Barbara Friedberg, founder and principal of Barbara Friedberg Personal Finance in Santa Clara, Calif., doesn’t necessarily believe that investing only in the world’s hottest and growing markets will make for better opportunity and greater returns. Nor does she fancy putting her money in markets that could be potential hot spots but that others haven’t yet ventured into as yet, or even limiting herself to those countries in the world that are safer, more stable plays.
When it comes to getting the best out of international investing, Friedberg’s one major rule of thumb is to be as broadly diversified as possible over the entire globe, with a bit of exposure to many different countries and a range of asset classes.

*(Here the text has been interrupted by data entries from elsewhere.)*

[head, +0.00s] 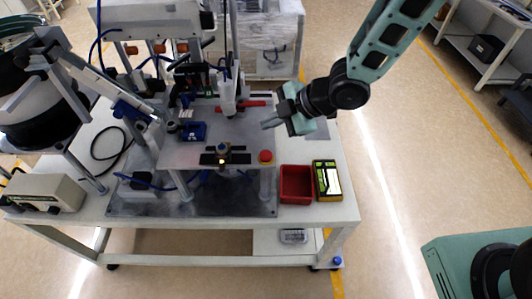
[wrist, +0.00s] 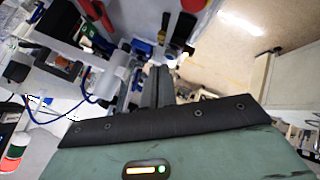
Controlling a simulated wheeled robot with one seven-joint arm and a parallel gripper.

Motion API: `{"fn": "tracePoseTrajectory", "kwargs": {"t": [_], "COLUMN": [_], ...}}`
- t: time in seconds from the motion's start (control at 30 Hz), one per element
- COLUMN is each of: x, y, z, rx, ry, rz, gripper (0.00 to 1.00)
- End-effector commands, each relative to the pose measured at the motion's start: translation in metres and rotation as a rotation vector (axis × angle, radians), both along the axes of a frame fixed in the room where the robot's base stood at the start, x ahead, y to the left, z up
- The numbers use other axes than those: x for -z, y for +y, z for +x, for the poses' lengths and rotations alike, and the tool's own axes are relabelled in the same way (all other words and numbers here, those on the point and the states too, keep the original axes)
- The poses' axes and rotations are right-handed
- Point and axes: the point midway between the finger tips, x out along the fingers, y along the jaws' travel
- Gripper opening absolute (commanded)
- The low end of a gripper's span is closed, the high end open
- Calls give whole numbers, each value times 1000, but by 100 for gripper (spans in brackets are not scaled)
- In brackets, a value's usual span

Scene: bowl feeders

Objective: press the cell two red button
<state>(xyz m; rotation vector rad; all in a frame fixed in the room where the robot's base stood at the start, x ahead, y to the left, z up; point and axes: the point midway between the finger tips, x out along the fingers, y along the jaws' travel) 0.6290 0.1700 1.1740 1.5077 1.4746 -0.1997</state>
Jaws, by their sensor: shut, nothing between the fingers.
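A red round button (head: 265,156) sits at the front right corner of the raised grey plate (head: 185,157) on the workbench. My gripper (head: 270,123) comes in from the right at the plate's right side, above and behind the button in the head view, apart from it. Its fingers are shut and empty; they also show in the wrist view (wrist: 157,88), pointing up the picture. A red part (wrist: 193,5) is cut off at the top of the wrist view; I cannot tell whether it is the button. No cell label is readable.
A red bin (head: 296,184) and a yellow-black device (head: 327,181) stand at the bench's right front. A black block with a small round knob (head: 223,156) is left of the button. Feeder machinery (head: 150,30) fills the back and left.

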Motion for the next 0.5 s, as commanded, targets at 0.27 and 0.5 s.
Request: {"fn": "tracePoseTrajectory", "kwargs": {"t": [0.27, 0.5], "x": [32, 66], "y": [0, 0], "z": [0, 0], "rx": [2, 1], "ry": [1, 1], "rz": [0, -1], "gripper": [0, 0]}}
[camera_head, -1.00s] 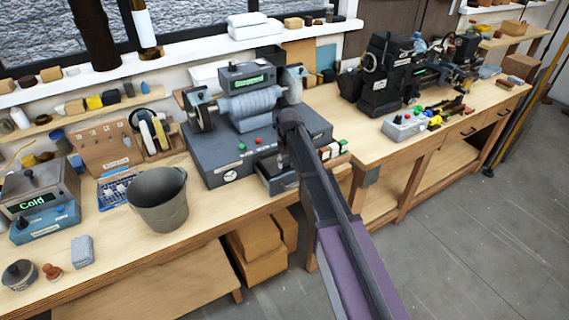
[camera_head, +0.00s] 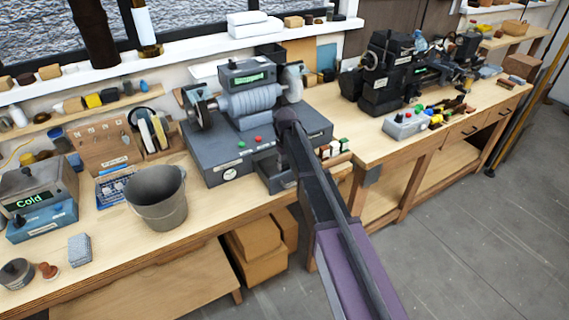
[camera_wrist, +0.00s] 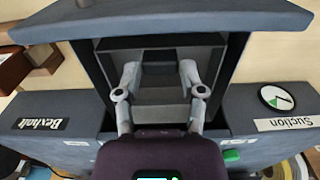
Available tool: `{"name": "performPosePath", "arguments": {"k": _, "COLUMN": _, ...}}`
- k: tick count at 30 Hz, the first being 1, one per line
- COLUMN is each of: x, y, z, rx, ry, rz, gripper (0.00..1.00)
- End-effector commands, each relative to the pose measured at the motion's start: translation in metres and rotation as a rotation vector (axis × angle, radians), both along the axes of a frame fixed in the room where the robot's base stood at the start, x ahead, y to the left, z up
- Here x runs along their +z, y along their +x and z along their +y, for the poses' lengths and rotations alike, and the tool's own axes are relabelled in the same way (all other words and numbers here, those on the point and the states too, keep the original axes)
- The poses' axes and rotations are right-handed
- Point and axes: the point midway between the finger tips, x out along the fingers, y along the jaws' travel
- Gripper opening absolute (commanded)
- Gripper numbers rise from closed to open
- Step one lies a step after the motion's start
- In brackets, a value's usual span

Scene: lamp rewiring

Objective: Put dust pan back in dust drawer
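The dust drawer (camera_wrist: 236,58) is a dark grey open box pulled out from the front of the grey machine. It shows in the head view (camera_head: 276,181), partly behind my arm. The dust pan (camera_wrist: 170,114) appears as a lighter grey stepped shape inside the drawer walls. My gripper (camera_wrist: 160,72) is over the drawer with its two fingers apart and pointing down into it. A darker grey block, which looks like part of the pan, lies between the fingertips. Whether the fingers press on it cannot be told. In the head view my arm hides the fingers.
The grey machine (camera_head: 215,163) with a large roller stands behind the drawer. A metal bucket (camera_head: 158,205) is to its left. Small brushes or blocks (camera_head: 338,152) stand close to the drawer's right. A control box (camera_head: 405,125) and lathe are farther right.

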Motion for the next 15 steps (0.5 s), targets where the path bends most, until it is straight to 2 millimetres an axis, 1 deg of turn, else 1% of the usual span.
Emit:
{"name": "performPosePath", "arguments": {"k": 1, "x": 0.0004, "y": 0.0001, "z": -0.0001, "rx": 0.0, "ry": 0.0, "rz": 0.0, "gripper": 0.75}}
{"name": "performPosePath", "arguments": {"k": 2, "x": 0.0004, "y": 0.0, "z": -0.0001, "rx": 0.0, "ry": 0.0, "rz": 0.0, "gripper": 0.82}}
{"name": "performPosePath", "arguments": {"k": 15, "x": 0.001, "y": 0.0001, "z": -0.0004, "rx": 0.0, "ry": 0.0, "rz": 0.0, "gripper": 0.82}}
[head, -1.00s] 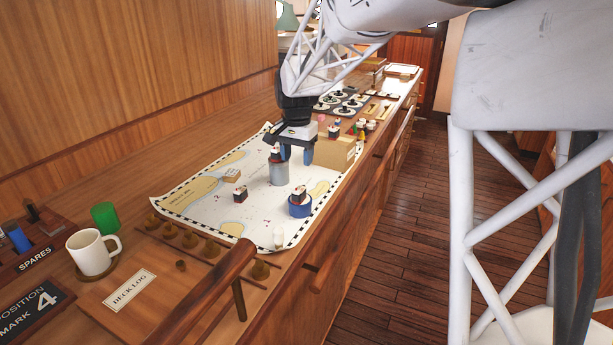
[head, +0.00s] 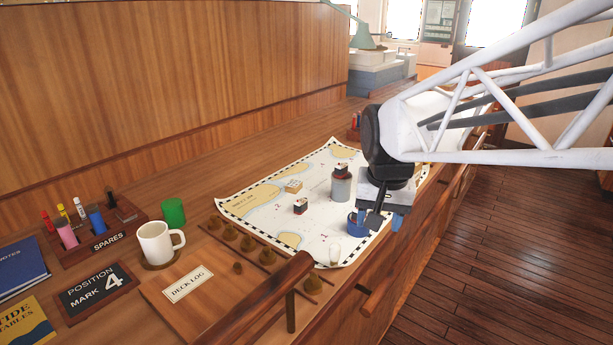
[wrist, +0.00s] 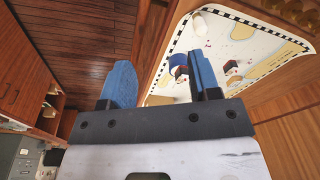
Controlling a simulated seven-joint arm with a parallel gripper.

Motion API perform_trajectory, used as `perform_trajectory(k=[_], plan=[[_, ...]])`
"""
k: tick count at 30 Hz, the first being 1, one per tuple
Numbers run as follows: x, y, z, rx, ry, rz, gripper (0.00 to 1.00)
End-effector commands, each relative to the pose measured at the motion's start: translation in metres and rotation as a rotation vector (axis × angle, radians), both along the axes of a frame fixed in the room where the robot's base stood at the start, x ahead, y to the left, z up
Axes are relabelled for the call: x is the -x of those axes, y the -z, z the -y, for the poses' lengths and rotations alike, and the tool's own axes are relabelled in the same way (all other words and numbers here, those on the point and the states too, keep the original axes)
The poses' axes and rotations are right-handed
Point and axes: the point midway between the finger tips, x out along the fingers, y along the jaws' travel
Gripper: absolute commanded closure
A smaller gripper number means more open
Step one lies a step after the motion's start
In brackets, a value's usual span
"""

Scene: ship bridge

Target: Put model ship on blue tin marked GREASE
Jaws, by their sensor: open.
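The blue tin (head: 353,225) stands on the chart near its right edge, partly behind my gripper; no lettering is readable. It also shows in the wrist view (wrist: 178,60), with a dark and red model ship (wrist: 181,73) seemingly on it. A second model ship (head: 300,207) sits on the chart to its left. My gripper (head: 385,217) is open and empty, beside the blue tin towards the counter's edge. Its blue fingers (wrist: 163,78) are apart in the wrist view.
A white piece (head: 334,254) stands at the chart's near edge. A small tan block (head: 293,186) lies on the chart. A wooden rail (head: 265,290), white mug (head: 156,242) and green cylinder (head: 173,212) are nearer. The floor (head: 470,290) beside the counter is clear.

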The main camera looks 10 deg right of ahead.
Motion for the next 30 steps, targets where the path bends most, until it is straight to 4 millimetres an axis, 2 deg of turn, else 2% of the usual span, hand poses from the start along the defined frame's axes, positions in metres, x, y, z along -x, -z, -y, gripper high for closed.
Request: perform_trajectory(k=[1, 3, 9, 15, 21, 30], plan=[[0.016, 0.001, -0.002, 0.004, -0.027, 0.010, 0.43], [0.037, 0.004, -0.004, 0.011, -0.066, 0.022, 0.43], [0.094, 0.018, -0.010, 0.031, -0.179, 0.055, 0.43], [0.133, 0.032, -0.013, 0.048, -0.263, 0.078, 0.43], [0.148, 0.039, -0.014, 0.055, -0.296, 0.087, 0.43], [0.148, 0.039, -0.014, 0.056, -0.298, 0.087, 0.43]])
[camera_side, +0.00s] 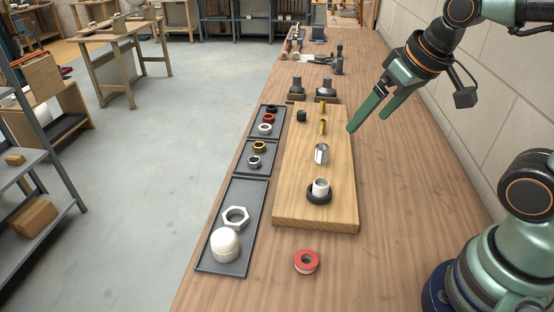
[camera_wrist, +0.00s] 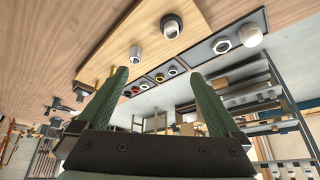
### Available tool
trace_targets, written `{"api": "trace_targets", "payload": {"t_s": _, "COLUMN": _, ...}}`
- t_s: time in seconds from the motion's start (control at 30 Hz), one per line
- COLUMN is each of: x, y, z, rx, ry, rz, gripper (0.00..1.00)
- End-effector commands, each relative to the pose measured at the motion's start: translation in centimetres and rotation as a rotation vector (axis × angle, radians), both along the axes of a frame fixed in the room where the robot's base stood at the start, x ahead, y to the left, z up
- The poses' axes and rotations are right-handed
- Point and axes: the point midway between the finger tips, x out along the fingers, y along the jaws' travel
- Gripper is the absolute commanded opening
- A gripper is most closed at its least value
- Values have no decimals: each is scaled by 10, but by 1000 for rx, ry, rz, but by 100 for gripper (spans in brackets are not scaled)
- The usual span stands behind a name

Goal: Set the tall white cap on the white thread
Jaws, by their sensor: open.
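The tall white cap (camera_side: 225,245) stands domed end up in the near compartment of the dark tray, at its near end. It also shows in the wrist view (camera_wrist: 250,36). The white thread (camera_side: 320,187) stands upright from a black ring (camera_side: 318,197) on the wooden board, with nothing on its top. In the wrist view the white thread (camera_wrist: 171,28) is at the top middle. My gripper (camera_side: 367,115) is open and empty, raised above the right side of the board. Its two green fingers (camera_wrist: 162,95) are spread apart, away from both cap and thread.
The wooden board (camera_side: 290,205) also bears a silver fitting (camera_side: 321,153), brass threads (camera_side: 323,127) and a black piece (camera_side: 301,116). The dark tray (camera_side: 212,262) holds a white hex nut (camera_side: 236,217) and several rings. A red tape roll (camera_side: 306,262) lies near the front.

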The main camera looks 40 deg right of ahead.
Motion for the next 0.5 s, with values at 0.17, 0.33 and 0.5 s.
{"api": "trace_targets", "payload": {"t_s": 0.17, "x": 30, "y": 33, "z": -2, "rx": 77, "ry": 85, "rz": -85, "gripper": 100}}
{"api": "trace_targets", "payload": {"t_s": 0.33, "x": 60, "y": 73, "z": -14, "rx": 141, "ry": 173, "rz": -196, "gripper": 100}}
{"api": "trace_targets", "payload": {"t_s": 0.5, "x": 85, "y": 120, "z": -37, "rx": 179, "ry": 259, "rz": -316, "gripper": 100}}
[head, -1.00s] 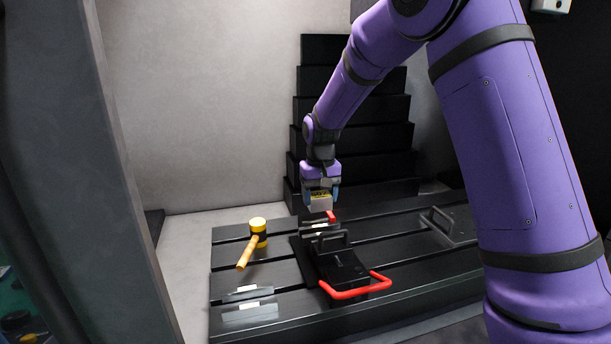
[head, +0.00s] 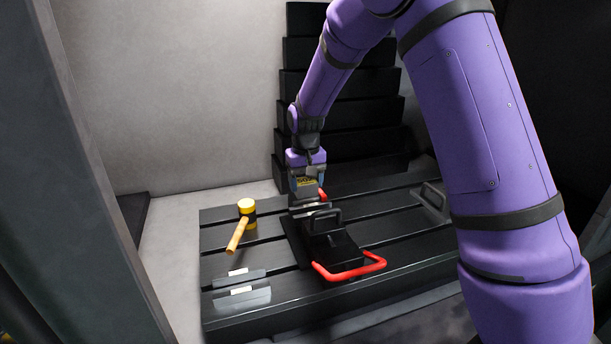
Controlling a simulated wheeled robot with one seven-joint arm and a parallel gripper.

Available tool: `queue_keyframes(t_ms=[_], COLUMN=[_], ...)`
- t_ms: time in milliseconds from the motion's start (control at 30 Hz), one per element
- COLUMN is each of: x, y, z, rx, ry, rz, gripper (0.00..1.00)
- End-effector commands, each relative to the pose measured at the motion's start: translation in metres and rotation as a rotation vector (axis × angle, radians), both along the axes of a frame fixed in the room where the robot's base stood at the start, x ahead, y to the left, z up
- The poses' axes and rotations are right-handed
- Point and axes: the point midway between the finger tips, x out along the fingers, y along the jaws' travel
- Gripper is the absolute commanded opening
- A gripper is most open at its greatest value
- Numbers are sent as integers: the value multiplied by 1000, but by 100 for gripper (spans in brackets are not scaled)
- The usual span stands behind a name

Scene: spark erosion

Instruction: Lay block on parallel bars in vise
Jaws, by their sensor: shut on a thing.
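The black vise (head: 336,248) lies on the slotted table, with a red bar handle (head: 352,273) at its near end. My gripper (head: 306,188) points down over the vise's far end. It is shut on a small dark grey block with yellow marking (head: 306,182), partly covered by the fingers. Pale metal edges, apparently the parallel bars (head: 311,208), show in the vise opening just below the block. I cannot tell whether the block touches them.
Two thin grey plates with white labels (head: 241,282) lie at the table's front left. A black handled fixture (head: 432,201) stands at the right. Black stepped covers (head: 350,115) rise behind.

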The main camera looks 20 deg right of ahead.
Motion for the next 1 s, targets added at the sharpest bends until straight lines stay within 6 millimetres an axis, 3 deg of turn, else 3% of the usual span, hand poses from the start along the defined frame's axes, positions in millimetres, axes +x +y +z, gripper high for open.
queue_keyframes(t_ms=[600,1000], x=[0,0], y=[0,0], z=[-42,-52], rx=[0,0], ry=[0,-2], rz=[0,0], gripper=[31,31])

“You’re much better off doing that than saying ‘Okay, so now Brazil is hot, let me put 50% of my international exposure there,’ or ‘China is doing great, so let me tilt my portfolio that way,’” Friedberg said. “My general focus with international investing is that you want to hit the entire world, and that means developing and developed markets, small cap and large cap stocks and even some international bonds.”
Friedberg dedicates about 20% of her clients’ portfolios to international investments, and she divides this between developed and emerging markets. ETFs are her vehicle of choice, both for developed as well as emerging markets (she likes Vanguard’s VWO emerging markets ETF, for example). She also likes investment vehicles such as the GWX small-cap ETF, because she believes that small-cap companies have a greater chance to grow quickly than larger ones.
“Generally, I put a larger percentage of my international allocation in more stable markets and I have a proportionately smaller percentage invested in emerging markets, small caps and in REITs,” Friedberg said.